++++ GIVEN INFORMATION
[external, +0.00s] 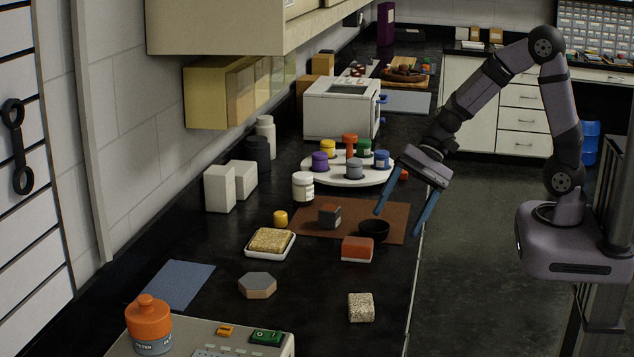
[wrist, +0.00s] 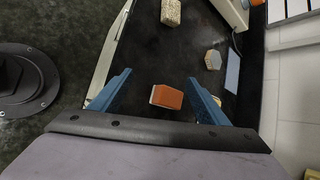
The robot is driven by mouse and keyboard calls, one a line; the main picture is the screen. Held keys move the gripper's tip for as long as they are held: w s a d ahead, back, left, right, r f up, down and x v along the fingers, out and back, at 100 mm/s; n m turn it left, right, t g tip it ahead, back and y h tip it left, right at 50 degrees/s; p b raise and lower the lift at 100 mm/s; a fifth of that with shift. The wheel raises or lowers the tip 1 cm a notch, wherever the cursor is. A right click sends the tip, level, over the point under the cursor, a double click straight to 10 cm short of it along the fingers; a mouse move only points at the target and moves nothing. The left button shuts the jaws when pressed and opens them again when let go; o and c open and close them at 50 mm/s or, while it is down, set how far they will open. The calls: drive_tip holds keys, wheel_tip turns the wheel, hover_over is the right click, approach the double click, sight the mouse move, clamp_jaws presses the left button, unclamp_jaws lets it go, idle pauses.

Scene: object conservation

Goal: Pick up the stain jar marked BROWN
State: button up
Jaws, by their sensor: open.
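Several small jars stand on a round white tray (external: 340,179): a purple jar (external: 320,162), a yellow jar (external: 328,148), a green-lidded jar (external: 364,147), a blue-lidded jar (external: 382,159) and a grey jar (external: 354,168). An orange-red item (external: 350,141) stands among them. I cannot read their markings or tell which one is marked BROWN. My gripper (external: 397,223) is open and empty, with its blue fingers pointing down near the counter's front edge, to the right of the tray and nearer the camera. In the wrist view its fingers (wrist: 160,76) are spread apart; no jar shows there.
A black bowl (external: 374,229) and a dark grey block (external: 329,215) sit on a brown mat (external: 302,228). A red-orange block (external: 357,249) lies by the mat; it also shows in the wrist view (wrist: 167,97). A white jar (external: 303,186) and a white machine (external: 338,108) flank the tray.

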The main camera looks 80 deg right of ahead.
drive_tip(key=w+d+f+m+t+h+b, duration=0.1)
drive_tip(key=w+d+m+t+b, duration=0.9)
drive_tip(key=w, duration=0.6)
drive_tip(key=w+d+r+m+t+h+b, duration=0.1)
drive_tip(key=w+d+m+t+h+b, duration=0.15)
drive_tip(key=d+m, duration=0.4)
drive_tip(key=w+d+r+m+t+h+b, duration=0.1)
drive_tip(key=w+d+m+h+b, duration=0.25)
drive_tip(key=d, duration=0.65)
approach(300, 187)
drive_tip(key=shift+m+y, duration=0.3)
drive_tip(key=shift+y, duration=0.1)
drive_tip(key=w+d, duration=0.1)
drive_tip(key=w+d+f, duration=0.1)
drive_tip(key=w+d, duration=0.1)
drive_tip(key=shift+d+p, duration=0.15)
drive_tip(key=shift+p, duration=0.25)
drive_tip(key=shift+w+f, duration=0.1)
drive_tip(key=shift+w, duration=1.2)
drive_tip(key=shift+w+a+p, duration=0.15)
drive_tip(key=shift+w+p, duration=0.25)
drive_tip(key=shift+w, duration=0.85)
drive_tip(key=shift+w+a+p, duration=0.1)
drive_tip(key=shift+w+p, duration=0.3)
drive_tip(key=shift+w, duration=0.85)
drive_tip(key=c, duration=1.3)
++++++++
GIVEN EXERCISE —
Return the full material word for word. Do not include the pictures.

EXERCISE ANSWER —
[external, +0.00s] 
[wrist, +0.00s] 
The robot is driven by mouse and keyboard calls, one a line; the main picture is the screen. Held keys move the gripper's tip for as long as they are held: w s a d ahead, back, left, right, r f up, down and x v along the fingers, out and back, at 100 mm/s; n m turn it left, right, t g tip it ahead, back and y h tip it left, right at 50 degrees/s; p b raise and lower the lift at 100 mm/s; a fifth of that with shift. The wheel raises or lowers the tip 1 cm a notch, wherever the cursor is. A right click sends the tip, level, over the point under the cursor, a double click straight to 10 cm short of it along the fingers; a mouse move only points at the target and moves nothing. The left button shuts the jaws when pressed and opens them again when let go; o and c open and close them at 50 mm/s or, while it is down, set how far they will open. The calls: drive_tip holds keys, wheel_tip turns the wheel, hover_over is the right click, approach the double click, sight the mouse move, clamp_jaws presses the left button, unclamp_jaws lets it go, idle pauses.

Scene: object conservation

Goal: Pick up the stain jar marked BROWN
State: button up
Jaws, by their sensor: open.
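Several small jars stand on a round white tray (external: 340,179): a purple jar (external: 320,162), a yellow jar (external: 328,148), a green-lidded jar (external: 364,147), a blue-lidded jar (external: 382,159) and a grey jar (external: 354,168). An orange-red item (external: 350,141) stands among them. I cannot read their markings or tell which one is marked BROWN. My gripper (external: 397,223) is open and empty, with its blue fingers pointing down near the counter's front edge, to the right of the tray and nearer the camera. In the wrist view its fingers (wrist: 160,76) are spread apart; no jar shows there.
A black bowl (external: 374,229) and a dark grey block (external: 329,215) sit on a brown mat (external: 302,228). A red-orange block (external: 357,249) lies by the mat; it also shows in the wrist view (wrist: 167,97). A white jar (external: 303,186) and a white machine (external: 338,108) flank the tray.

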The main camera looks 80 deg right of ahead.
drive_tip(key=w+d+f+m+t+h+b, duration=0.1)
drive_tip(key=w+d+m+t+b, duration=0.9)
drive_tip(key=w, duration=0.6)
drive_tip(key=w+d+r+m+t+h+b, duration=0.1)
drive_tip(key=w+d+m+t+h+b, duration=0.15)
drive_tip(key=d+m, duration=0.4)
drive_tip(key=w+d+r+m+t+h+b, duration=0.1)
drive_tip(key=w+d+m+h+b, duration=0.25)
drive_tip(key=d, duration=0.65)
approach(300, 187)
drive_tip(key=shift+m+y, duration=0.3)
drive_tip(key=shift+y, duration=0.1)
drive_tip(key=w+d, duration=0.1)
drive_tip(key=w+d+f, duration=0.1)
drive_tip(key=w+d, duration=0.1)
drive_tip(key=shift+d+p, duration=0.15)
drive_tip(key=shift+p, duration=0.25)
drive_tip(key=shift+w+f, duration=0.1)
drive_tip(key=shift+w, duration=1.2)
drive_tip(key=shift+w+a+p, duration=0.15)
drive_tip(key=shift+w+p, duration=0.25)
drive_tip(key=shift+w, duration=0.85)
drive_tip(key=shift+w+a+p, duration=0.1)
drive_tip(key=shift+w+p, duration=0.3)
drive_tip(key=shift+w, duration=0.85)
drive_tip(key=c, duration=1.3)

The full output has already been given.